• **RECORDS FOR THIS TASK**
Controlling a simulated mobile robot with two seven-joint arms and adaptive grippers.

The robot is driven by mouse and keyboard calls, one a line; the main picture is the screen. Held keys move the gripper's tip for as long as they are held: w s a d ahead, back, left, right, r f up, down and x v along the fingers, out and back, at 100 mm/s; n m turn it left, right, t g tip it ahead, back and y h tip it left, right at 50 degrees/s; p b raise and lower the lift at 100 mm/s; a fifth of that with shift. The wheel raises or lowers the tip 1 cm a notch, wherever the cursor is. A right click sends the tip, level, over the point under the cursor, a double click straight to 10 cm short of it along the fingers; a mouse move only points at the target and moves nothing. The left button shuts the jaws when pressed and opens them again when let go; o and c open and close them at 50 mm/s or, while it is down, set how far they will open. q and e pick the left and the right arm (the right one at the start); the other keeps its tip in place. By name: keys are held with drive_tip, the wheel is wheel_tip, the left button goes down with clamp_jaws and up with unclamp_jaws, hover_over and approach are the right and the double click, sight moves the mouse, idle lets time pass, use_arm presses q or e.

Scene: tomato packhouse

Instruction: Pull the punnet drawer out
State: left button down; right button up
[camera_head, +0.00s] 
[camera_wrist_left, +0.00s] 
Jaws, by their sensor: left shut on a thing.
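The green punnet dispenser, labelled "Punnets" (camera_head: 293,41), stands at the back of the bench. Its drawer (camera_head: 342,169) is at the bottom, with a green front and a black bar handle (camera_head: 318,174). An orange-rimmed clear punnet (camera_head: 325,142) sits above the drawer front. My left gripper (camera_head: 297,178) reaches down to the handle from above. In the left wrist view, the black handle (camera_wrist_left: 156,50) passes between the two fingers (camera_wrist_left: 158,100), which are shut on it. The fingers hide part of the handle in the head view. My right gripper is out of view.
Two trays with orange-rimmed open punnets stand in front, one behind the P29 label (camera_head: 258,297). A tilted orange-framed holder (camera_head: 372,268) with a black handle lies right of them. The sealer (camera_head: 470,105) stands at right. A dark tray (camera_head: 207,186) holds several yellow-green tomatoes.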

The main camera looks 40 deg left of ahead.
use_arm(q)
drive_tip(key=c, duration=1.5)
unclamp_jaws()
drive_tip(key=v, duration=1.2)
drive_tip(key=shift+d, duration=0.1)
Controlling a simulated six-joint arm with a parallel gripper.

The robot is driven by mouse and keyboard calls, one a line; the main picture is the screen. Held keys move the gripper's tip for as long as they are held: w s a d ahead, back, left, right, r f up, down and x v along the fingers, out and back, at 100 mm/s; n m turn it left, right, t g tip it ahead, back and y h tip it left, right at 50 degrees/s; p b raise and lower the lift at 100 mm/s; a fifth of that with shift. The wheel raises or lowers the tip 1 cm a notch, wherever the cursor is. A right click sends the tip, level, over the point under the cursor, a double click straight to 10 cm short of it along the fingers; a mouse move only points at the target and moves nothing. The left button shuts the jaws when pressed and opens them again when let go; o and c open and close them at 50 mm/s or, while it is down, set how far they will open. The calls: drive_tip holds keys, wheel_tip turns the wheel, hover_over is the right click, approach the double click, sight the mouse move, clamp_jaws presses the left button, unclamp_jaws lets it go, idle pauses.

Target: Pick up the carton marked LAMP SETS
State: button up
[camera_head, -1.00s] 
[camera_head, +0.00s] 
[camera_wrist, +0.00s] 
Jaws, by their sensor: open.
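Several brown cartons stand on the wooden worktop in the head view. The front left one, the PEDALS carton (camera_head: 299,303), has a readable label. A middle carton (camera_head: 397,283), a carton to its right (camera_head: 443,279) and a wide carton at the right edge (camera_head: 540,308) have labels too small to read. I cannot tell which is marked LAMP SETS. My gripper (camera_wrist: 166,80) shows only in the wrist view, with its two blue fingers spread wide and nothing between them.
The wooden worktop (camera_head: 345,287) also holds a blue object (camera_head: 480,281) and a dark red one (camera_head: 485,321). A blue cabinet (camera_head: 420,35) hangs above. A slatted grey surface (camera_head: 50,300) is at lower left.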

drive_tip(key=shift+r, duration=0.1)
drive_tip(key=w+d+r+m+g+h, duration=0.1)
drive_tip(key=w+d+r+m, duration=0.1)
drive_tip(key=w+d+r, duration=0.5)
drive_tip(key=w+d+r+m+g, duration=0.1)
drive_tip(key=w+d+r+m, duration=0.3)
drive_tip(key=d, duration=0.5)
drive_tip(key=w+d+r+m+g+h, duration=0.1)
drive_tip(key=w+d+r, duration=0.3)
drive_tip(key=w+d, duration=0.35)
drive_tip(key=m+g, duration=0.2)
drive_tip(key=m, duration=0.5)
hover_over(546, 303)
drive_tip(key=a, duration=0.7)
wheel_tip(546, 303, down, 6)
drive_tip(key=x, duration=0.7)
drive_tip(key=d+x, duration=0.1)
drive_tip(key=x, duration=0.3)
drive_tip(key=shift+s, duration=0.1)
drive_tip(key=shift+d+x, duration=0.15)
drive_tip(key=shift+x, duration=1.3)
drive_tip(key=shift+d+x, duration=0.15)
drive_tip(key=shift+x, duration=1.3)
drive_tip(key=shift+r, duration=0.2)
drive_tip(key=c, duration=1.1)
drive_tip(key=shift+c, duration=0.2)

• **WORK REQUIRED**
Above are the records; from them, give again exactly the lines from the one containing "Target: Pick up the carton marked LAMP SETS" through the one containing "[camera_wrist, +0.00s]", both included.

• **RESPONSE TO THIS EXERCISE**
Target: Pick up the carton marked LAMP SETS
State: button up
[camera_head, -1.00s] 
[camera_head, +0.00s] 
[camera_wrist, +0.00s] 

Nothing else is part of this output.